Goal:
Identify and reproduce every line holding the string "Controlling".

Records:

########################################

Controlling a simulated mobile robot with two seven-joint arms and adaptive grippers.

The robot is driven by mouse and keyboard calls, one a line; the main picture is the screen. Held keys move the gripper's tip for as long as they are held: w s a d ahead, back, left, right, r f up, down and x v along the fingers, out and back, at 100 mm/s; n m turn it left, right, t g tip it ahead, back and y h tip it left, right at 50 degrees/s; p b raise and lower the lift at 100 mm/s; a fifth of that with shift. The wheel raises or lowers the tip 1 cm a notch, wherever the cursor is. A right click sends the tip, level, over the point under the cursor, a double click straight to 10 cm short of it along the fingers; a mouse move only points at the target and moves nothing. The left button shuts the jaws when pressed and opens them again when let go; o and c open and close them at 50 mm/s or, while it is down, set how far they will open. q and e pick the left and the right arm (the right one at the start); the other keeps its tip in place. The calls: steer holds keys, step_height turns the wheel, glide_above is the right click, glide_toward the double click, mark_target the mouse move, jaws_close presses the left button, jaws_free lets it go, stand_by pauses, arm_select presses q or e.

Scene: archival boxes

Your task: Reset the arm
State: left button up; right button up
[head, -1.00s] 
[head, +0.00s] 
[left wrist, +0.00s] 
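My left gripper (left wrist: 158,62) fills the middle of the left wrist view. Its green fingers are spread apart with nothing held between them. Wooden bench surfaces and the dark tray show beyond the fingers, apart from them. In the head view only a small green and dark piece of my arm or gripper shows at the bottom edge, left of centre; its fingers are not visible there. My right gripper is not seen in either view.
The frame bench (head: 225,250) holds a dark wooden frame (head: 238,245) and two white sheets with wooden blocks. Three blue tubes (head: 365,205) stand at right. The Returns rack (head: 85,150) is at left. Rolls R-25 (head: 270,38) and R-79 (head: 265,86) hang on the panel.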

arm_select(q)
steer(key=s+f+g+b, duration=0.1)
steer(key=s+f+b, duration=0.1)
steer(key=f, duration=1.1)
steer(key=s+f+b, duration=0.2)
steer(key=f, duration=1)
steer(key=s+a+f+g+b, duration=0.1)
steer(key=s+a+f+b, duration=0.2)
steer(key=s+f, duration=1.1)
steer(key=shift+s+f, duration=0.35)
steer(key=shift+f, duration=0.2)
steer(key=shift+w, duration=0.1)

########################################

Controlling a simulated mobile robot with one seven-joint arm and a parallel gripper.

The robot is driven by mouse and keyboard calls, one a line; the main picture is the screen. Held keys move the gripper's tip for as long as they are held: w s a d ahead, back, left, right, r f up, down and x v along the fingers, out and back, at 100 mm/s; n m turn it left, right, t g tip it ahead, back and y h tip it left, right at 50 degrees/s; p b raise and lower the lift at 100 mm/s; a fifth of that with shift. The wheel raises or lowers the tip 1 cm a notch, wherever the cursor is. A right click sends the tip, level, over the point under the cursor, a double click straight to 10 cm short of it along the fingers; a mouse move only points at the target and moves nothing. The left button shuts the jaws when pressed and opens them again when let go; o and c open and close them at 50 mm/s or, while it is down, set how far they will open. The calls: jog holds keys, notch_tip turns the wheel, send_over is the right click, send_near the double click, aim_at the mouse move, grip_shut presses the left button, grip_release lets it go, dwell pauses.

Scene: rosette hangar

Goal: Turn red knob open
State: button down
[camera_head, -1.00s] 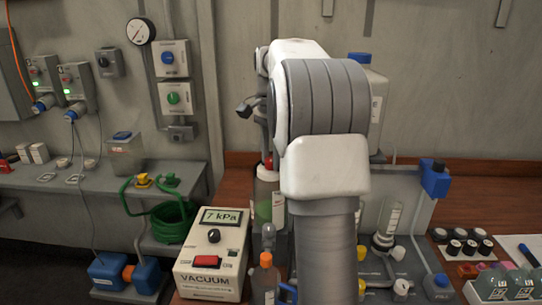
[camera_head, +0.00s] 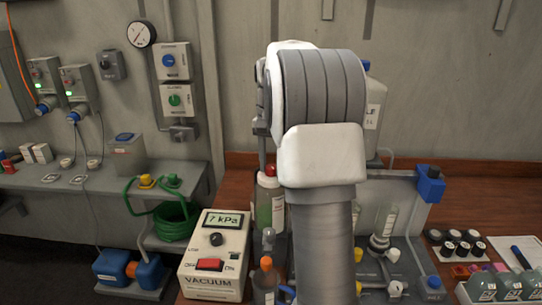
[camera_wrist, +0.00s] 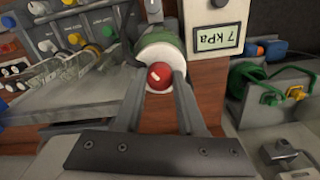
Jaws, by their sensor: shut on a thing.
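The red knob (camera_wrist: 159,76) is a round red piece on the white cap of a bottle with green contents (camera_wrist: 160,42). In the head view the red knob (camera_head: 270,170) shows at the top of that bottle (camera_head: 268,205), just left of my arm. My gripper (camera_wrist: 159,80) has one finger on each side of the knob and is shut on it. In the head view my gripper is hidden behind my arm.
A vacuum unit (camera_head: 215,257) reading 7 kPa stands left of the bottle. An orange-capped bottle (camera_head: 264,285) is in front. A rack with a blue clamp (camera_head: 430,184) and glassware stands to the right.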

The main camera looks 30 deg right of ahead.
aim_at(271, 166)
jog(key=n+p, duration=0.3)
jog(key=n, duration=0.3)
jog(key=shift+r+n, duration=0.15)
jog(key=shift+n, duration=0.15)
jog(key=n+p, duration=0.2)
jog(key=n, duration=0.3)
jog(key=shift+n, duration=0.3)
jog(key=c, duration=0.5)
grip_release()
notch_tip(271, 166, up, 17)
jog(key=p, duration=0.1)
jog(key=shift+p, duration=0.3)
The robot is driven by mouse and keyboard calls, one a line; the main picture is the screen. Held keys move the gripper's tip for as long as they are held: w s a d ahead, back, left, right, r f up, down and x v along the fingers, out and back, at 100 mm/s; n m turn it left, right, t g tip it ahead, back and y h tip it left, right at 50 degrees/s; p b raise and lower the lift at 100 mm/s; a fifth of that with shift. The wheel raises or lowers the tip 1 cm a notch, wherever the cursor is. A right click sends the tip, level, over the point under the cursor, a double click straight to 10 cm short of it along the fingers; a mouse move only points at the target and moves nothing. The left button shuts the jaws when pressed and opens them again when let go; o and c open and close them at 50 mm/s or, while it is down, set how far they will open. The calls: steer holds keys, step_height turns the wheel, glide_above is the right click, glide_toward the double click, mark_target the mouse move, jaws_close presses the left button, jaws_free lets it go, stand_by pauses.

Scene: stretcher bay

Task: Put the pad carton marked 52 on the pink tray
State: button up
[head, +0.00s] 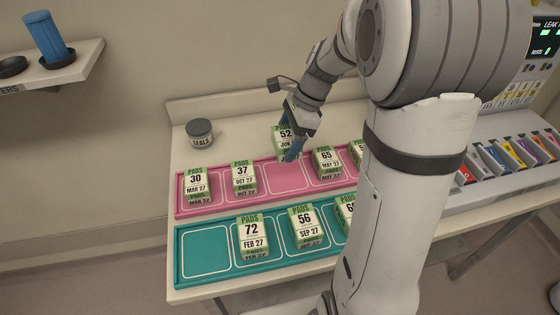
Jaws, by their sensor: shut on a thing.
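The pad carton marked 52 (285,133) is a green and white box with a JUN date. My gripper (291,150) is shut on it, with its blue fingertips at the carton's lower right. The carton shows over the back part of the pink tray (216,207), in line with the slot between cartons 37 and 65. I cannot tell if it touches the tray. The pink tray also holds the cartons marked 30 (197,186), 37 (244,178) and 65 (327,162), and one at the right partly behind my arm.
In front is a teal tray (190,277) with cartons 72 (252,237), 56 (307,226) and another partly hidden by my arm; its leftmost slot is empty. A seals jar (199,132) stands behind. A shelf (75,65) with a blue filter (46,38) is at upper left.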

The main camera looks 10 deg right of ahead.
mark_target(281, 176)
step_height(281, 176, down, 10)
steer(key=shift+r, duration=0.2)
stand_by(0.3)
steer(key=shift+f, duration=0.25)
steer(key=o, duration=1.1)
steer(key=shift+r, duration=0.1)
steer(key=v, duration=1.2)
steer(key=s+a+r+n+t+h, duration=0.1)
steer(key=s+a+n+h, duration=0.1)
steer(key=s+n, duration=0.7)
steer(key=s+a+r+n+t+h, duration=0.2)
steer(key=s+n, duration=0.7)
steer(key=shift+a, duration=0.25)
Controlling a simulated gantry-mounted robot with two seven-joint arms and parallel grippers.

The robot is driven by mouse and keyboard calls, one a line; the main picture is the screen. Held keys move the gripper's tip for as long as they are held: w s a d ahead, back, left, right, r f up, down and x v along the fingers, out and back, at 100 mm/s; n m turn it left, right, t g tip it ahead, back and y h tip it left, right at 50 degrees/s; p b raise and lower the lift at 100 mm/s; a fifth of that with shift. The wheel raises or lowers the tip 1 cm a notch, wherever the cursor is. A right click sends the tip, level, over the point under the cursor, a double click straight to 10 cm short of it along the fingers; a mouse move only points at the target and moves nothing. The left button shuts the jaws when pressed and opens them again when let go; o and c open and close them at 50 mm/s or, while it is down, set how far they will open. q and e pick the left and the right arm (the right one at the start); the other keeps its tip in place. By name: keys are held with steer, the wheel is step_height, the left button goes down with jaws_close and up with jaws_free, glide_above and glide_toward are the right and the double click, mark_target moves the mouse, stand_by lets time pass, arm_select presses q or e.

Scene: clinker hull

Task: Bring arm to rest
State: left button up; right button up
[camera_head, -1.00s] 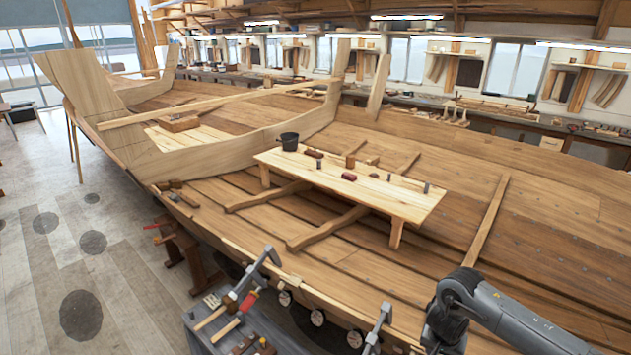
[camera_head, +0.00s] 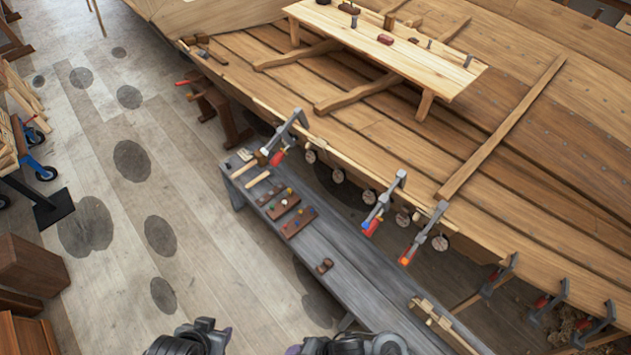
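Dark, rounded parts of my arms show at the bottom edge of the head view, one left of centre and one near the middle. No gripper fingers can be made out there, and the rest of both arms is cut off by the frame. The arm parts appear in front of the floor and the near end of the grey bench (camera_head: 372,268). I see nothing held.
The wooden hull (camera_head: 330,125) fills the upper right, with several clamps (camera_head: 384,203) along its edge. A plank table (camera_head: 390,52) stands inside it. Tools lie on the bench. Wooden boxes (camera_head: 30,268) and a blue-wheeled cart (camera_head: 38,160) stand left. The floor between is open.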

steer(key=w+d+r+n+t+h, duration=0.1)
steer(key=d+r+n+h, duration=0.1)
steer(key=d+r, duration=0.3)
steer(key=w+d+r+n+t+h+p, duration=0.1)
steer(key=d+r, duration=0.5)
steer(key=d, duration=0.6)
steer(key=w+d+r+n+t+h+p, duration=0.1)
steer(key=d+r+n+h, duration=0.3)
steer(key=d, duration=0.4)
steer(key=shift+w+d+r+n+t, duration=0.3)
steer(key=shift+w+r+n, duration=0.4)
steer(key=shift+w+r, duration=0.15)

########################################

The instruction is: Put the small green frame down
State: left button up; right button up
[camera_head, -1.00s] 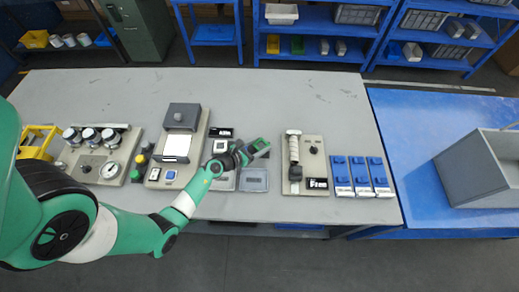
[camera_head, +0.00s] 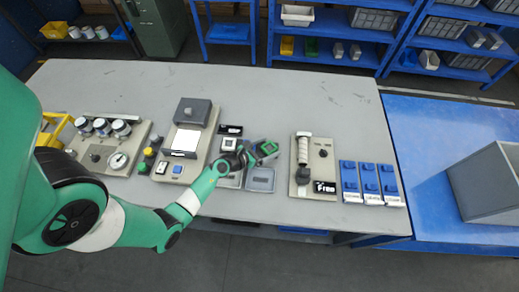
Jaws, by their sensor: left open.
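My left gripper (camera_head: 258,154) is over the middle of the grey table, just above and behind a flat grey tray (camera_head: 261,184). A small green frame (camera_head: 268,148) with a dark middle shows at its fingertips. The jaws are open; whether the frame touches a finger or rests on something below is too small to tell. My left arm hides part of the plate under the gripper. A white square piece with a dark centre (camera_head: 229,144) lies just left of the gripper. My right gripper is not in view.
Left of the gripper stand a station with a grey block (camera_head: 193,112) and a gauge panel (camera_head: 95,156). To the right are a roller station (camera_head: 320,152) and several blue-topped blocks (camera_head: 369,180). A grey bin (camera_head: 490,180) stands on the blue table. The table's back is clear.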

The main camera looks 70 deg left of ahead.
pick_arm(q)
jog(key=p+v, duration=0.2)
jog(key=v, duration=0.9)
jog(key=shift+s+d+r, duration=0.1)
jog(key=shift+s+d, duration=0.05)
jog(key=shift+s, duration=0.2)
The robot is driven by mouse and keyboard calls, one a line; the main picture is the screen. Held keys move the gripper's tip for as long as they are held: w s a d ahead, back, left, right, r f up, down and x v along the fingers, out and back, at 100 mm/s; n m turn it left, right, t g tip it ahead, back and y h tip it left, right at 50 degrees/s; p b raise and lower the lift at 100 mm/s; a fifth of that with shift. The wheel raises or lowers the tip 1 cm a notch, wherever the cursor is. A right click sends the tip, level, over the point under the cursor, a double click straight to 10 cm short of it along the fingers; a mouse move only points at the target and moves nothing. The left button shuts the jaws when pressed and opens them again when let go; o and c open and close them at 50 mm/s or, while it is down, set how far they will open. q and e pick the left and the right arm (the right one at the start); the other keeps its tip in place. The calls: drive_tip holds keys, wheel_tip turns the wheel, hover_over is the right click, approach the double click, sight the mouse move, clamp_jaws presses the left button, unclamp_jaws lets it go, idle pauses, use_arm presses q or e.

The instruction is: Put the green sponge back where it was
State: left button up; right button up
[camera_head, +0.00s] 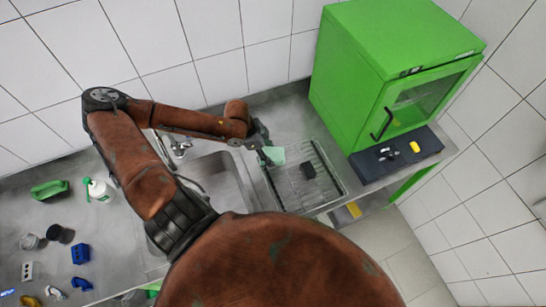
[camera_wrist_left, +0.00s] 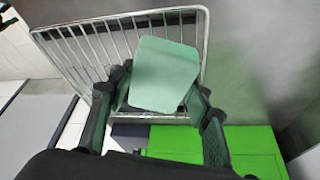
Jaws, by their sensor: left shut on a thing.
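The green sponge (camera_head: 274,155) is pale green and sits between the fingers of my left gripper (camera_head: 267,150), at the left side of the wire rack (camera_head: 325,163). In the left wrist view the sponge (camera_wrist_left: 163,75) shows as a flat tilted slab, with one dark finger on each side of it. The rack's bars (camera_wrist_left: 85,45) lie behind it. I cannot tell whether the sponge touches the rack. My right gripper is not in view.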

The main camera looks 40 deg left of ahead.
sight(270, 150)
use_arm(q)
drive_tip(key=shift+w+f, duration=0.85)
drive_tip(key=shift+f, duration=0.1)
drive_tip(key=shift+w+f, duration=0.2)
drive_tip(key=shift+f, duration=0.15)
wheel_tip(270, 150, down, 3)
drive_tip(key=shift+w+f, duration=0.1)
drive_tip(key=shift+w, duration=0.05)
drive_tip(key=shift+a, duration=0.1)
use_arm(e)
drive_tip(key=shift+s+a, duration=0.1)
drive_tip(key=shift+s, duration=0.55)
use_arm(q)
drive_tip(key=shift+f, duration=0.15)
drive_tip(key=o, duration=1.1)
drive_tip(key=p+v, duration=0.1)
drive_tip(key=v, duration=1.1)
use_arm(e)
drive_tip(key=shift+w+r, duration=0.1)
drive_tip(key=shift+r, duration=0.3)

########################################

Output for this exercise:
Controlling a simulated mobile robot with two seven-joint arms and adaptive grippers.
Controlling a simulated mobile robot with one seven-joint arm and a parallel gripper.
Controlling a simulated gantry-mounted robot with two seven-joint arms and parallel grippers.

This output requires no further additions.